-- START --

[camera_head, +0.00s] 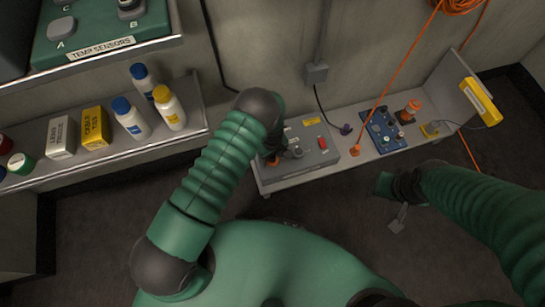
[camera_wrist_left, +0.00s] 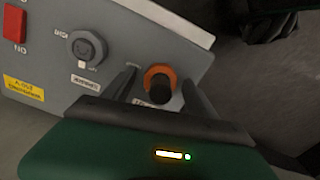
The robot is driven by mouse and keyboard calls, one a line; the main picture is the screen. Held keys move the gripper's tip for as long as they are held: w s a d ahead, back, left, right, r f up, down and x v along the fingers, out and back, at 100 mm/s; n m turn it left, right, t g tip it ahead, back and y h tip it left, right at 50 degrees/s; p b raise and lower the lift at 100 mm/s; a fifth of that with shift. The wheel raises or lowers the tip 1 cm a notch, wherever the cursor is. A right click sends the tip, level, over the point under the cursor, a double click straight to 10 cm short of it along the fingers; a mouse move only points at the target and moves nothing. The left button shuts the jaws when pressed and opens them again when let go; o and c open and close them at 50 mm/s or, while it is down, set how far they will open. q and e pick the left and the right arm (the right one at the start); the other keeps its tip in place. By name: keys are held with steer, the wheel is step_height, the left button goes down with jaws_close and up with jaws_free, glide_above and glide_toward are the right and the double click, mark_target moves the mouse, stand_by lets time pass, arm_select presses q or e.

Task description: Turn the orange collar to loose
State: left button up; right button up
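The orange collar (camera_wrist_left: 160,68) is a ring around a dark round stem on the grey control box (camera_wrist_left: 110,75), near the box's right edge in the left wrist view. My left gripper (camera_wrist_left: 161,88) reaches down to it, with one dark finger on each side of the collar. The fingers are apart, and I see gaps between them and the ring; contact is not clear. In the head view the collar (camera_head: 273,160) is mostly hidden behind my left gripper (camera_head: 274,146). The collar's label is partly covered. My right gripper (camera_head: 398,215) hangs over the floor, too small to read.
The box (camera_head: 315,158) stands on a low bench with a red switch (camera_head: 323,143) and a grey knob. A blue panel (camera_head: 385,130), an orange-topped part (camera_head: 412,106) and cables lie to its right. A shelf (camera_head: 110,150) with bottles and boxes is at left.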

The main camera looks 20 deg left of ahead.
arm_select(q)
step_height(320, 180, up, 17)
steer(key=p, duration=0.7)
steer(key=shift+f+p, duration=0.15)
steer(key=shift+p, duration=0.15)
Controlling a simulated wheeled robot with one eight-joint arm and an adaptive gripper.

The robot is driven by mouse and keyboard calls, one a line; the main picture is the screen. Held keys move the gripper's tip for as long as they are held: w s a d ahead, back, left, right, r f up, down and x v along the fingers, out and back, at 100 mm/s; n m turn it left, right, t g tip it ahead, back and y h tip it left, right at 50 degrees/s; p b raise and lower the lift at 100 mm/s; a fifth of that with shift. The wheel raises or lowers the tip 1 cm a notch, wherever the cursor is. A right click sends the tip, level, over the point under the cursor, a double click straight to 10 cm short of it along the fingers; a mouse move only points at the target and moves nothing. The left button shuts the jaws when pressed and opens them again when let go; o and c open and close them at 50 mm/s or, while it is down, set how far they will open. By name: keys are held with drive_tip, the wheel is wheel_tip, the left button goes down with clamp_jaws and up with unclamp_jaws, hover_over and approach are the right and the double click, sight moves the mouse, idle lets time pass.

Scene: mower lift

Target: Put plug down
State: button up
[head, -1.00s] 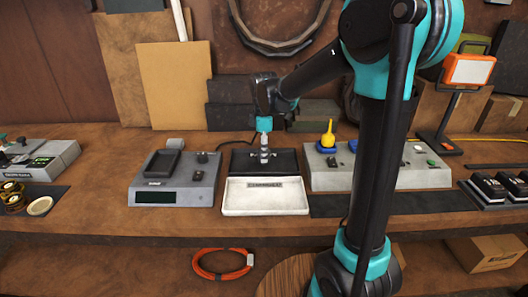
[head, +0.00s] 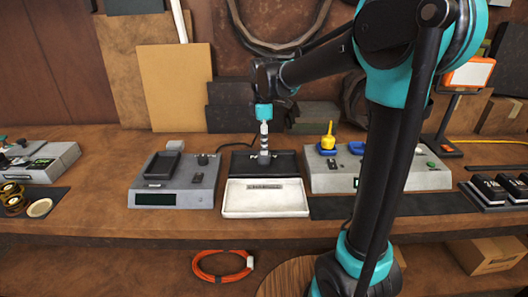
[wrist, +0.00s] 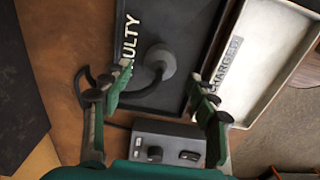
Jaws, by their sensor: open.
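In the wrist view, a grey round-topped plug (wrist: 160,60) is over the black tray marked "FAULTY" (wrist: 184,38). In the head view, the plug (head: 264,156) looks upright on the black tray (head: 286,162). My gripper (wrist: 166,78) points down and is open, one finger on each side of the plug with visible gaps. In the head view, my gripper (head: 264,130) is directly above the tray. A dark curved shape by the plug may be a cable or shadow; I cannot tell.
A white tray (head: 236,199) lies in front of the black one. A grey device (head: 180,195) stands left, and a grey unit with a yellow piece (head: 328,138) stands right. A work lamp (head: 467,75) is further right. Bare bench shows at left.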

-- END --

EXERCISE BRIEF:
Set down exactly the lines from the line that contains "The main camera looks 20 deg left of ahead." to the line that contains "Controlling a simulated", both lines included, and nothing more.

THE COMPLETED TASK:
The main camera looks 20 deg left of ahead.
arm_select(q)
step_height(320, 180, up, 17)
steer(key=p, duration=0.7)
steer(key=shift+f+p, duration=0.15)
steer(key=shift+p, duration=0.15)
Controlling a simulated wheeled robot with one eight-joint arm and an adaptive gripper.

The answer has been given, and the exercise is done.